We both really liked the Fyvie course despite the rain, mist and general gloom of a sodden Sunday morning. The course is around 2830 Yards, Par 35 off the Men's White tees and is moderately hilly, requiring pin point accuracy on some holes. For example, the 1st is a flat 302 yard Par 4, but with heavy and soaking wet rough on both sides, your only option is to find the narrow fairway with your drive. The course was pretty lush due to the weeks of the seemingly incessant rain that's been the Scottish Summer so far, so the fairways were very slow and holding, with grass cuttings adding to the difficulty. The greens were pretty small and slow, as might be expected after such rain, but aside from their pace, were pretty good. We didn't notice at the time, but drainage here was really good, with the course in remarkably better condition than some that I'd play later in the week. This is me on the 1st tee ready for the next round in the annual competition with Polly for our Summer Golf Trophy, with the scores tied at 3 matches each after our earlier rounds at courses in Vilamoura and Dumfries and Galloway.The 2nd hole is a slightly uphill 246 Yard Par 4, with the fairway sloping down from left to right. The second shot is longer than you might think! The 3rd is a really tricky dog leg right 298 Yard Par 4, named "Splash" which should give you a clue, as a large pond awaits any drive slightly right of the marker pole. The tee shot is played blind over a small hill and you don't see the pond from the tee, so be warned. The 4th is a steeply uphill 183 Yard Par 3 which also plays far longer than it looks. By the time we'd got there, the mist had really closed in and although publicity for the course refers to outstanding views of the surrounding countryside, we were lucky to be able to guess the location of the green. This is a misty view of the 4th green, with the 3rd hole just visible in the background.

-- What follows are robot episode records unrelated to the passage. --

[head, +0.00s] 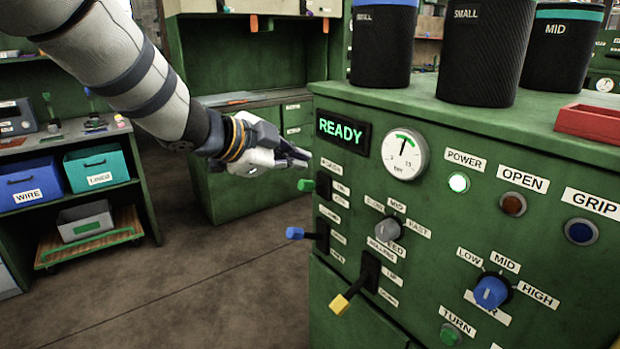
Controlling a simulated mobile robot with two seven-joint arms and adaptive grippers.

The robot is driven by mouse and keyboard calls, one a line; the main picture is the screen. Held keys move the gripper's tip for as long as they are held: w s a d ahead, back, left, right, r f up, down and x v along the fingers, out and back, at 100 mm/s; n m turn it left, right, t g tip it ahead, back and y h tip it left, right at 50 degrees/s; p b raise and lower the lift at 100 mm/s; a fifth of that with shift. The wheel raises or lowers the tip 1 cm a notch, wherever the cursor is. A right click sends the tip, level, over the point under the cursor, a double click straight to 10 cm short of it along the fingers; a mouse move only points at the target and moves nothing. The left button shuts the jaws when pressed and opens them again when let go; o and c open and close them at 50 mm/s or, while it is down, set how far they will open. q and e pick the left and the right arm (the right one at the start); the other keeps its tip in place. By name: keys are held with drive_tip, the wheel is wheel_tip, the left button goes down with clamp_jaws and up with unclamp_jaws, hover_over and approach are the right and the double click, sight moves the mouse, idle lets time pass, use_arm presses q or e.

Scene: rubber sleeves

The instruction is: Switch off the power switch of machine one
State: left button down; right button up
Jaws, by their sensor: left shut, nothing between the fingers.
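The green machine (450,135) fills the right side, with a lit display reading READY (342,131). My right gripper is not in view.
Below are a blue-tipped lever (295,233), a yellow-tipped lever (341,304), a grey knob (389,229) and a blue knob (490,292). Black containers (481,50) and a red tray (588,121) stand on top. Shelves with blue bins (30,184) are at left. The floor between is clear.

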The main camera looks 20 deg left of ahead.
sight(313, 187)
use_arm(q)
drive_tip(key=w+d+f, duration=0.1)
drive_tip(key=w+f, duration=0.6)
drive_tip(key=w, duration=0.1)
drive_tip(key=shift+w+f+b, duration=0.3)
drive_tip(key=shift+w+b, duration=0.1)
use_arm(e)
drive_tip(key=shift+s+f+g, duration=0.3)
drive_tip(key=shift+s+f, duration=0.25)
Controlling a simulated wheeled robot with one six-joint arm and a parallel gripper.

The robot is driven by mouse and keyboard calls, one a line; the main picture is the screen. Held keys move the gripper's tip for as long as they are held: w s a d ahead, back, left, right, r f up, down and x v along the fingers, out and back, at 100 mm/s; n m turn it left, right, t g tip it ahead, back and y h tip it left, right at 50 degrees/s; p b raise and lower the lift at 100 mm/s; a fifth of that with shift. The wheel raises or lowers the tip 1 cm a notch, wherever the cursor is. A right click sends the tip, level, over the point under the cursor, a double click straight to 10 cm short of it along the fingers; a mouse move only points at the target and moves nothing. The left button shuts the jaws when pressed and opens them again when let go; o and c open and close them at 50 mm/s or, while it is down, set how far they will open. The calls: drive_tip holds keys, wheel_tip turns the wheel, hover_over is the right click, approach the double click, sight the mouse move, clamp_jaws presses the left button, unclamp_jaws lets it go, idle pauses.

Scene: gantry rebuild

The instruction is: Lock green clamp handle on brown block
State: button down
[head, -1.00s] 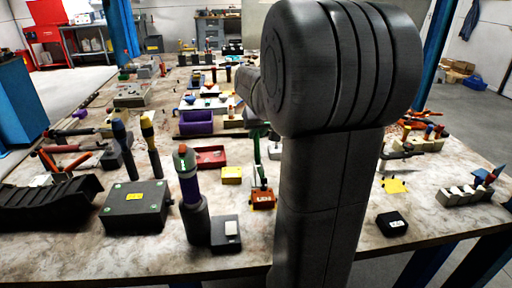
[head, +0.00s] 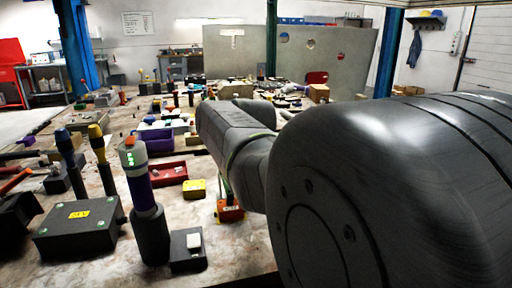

The 5th is the Stroke Index 1 hole, a 339 Yard Par 4. I'd hooked my drive into heavy rough and lost my ball, running up a treble bogey in the process. The 6th had recently been lengthened to something like 235 Yards, but was still, we thought, a Par 3. The hole is slightly uphill, with an awkward 2 tier green. I had a comfortable 4, but by then my score was level 5s, not what I'd hoped for on such a short course. I'm often asked to comment on my favourite course in Scotland and it's easy to think about Castle Stuart and Kingsbarns etc. However, even on the most unheralded courses there's usually one hole that stands out as a really good well-designed test. The 7th is easily the best hole at Fyvie and one of the most memorable holes we played during our Aberdeenshire week. This is a dog leg right 475 Yard Par 5,requiring an accurate drive avoiding OOB to the right and a hillock to the left of the fairway. I'd hit a good drive right over the marker pole and a rescue club just past the dog leg corner. From there, it's a 150 yards steeply downhill to a small green protected by a pond to the left of the green. A bunker to the front right of the green would really tighten this hole, but maybe that's just me being too clever after finding the fringe of the green just 10 feet short of the hole with my 27 Degree Rescue third shot. I missed the birdie putt, but this is a really good hole.
I'm less sure about the 8th, a really tough uphill 425 Yard Par 4, which is considered one of the easier holes according to the Stroke Index. The fairway is pretty wide off the tee, but narrows considerably towards the green, bringing heavy rough on the left into play for your approach shot. That's where I lost my second ball, en route to an ugly 7. Maybe this hole plays easier in dry conditions, but when we played it this was probably the toughest hole on the course. The 9th is a fine slightly downhill 314 Yard Par 4, finishing as all closing holes should, right in front of the clubhouse windows. I'd hit a good drive and had only an easy 8 iron to the green, but regular readers of this blog will know that I'm occasionally prone to the odd sh--- so this is a sideways look at the 9th fairway and the clubhouse after "one of those." That error led to a closing bogey and a poor 47 in total, with 14 putts, well adrift of my ambitions for the round. Not surprisingly, Polly took the honours and surged into a half-point lead in our annual trophy contest.
Fyvie is a really good little course, well worth searching out. Craig and Stu have yet to play here and I'm looking forward to joining them for another go at Fyvie, probably once the new holes have been added.